/---

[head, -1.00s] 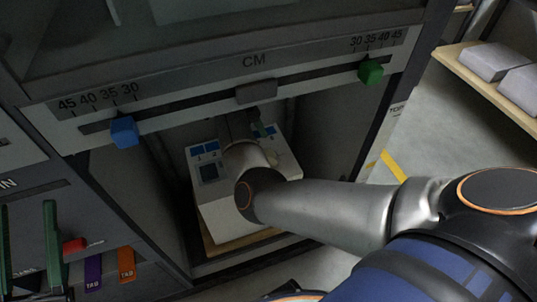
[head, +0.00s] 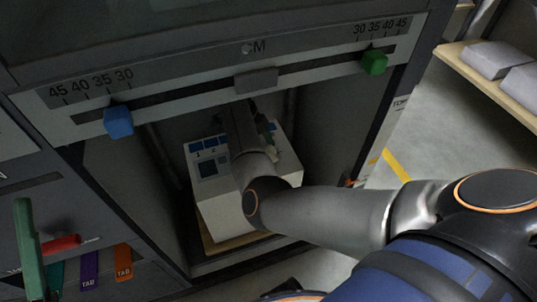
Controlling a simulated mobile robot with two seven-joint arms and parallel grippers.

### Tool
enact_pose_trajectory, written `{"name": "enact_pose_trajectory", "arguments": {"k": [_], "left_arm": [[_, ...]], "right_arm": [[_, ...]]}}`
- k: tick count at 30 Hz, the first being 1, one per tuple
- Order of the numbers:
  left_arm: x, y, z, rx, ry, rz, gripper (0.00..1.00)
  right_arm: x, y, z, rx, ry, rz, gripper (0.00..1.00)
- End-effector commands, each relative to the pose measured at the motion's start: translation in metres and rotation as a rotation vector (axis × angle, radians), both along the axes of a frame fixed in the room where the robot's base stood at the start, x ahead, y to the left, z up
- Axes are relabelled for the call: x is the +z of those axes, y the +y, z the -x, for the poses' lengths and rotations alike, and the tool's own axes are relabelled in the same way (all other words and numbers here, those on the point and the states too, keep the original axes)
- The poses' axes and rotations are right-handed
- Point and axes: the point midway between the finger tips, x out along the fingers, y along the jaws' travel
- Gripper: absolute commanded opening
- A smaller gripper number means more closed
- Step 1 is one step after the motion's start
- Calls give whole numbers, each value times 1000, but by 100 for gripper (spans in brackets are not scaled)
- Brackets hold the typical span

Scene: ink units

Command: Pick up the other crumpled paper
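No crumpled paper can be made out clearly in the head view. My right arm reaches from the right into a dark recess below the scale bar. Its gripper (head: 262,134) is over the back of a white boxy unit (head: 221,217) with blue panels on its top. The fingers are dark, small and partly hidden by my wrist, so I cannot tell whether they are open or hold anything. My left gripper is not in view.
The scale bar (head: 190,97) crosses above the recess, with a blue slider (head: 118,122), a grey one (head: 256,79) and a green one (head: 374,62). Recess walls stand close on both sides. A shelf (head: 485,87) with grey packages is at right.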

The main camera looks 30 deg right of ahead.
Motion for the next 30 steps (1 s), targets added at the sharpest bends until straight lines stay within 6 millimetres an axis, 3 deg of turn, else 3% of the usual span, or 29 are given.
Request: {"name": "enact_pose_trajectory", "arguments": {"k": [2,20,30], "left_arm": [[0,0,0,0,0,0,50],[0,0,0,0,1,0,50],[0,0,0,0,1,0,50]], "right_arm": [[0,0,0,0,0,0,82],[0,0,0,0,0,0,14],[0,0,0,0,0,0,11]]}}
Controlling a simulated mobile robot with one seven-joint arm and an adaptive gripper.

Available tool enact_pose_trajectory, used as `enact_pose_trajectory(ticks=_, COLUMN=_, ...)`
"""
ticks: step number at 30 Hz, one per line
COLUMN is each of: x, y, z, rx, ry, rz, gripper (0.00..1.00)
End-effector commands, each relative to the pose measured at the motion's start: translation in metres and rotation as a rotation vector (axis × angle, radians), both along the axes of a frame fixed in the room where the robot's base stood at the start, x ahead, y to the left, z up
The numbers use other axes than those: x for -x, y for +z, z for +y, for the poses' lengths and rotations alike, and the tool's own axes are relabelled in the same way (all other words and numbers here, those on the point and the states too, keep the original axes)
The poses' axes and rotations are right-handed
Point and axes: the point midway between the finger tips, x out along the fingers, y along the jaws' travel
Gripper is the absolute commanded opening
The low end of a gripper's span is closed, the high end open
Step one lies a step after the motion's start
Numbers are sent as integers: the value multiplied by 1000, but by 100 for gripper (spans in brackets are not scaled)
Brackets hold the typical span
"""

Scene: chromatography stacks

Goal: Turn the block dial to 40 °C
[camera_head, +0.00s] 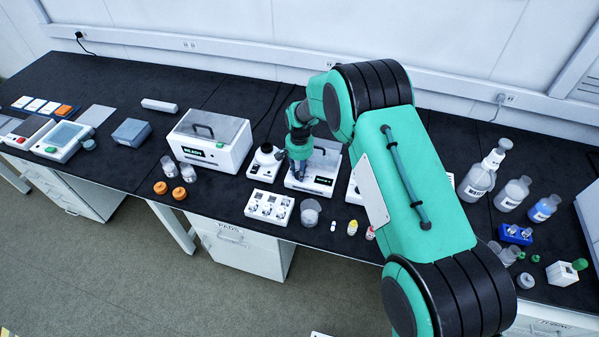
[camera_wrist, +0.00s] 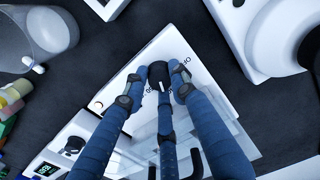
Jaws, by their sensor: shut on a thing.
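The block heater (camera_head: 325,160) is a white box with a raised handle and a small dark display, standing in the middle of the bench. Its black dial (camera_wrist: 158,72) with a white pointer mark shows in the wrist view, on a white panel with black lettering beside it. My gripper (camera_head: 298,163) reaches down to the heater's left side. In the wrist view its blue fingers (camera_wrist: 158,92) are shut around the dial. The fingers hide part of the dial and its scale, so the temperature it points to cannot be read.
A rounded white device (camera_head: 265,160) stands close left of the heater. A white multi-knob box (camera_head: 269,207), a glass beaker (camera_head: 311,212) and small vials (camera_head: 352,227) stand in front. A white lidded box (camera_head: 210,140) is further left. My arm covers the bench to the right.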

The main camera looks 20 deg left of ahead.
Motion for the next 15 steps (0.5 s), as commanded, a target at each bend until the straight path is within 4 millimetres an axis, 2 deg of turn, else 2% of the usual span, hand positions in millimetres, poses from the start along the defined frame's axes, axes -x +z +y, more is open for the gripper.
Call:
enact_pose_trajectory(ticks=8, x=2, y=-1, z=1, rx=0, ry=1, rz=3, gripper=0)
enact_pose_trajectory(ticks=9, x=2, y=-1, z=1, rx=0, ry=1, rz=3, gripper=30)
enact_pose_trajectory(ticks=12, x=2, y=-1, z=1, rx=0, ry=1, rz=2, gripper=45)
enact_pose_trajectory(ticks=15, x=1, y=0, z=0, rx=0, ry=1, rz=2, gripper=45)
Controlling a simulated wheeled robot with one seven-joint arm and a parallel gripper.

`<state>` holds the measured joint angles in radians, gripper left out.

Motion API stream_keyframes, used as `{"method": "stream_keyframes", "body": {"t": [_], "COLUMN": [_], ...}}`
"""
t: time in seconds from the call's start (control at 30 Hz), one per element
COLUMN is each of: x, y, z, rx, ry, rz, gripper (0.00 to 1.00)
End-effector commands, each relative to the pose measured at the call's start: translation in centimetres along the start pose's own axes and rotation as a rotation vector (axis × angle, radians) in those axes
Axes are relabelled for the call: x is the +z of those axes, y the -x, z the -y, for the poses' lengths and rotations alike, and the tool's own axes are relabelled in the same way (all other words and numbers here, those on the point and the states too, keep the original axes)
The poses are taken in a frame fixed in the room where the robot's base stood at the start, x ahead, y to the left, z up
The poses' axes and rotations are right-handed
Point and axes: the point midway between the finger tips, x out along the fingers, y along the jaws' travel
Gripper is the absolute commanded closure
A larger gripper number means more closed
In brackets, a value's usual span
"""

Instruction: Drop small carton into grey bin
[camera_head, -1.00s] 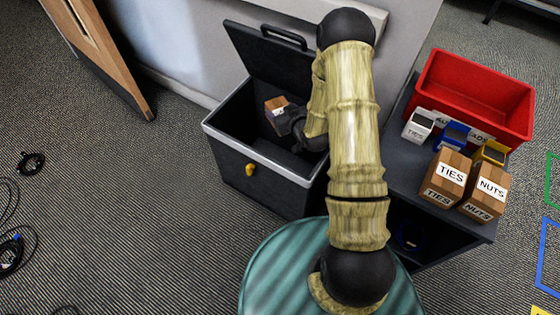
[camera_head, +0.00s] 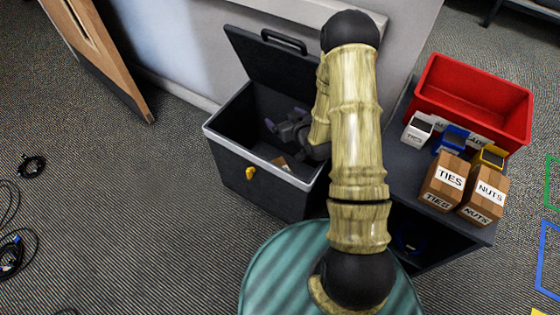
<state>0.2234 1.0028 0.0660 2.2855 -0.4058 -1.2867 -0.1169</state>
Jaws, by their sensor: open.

\---
/---

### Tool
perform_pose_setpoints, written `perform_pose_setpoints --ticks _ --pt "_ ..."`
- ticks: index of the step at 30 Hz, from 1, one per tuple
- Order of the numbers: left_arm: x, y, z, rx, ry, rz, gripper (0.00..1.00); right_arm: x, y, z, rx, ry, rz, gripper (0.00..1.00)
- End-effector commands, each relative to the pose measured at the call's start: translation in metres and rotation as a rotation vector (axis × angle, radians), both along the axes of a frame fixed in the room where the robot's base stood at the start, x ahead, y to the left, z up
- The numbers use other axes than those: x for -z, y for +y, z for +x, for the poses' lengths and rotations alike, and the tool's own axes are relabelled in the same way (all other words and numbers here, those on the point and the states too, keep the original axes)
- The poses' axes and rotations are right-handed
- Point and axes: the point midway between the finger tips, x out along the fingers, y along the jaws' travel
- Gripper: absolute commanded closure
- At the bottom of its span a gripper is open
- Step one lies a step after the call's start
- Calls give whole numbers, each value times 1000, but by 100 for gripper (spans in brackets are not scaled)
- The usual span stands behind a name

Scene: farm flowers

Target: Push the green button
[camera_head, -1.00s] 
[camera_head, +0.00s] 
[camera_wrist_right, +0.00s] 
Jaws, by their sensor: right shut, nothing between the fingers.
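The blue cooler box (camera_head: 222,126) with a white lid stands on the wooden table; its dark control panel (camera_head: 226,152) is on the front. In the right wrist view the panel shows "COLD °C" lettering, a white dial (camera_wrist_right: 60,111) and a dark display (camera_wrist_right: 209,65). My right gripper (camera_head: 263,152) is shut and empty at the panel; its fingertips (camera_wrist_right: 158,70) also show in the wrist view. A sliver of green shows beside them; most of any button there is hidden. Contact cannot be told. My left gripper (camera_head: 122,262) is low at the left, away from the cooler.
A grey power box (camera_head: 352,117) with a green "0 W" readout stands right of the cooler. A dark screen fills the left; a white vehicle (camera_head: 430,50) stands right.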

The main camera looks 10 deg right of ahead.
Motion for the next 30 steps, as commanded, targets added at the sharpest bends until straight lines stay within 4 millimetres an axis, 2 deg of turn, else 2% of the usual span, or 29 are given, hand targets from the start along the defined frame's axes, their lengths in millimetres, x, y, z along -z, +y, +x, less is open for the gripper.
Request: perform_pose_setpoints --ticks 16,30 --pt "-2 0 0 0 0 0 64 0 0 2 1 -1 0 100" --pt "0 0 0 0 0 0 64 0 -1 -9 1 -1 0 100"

\---

From the entries above, return each line with the word "lies" in it.

Step one lies a step after the motion's start
- Step one lies a step after the call's start

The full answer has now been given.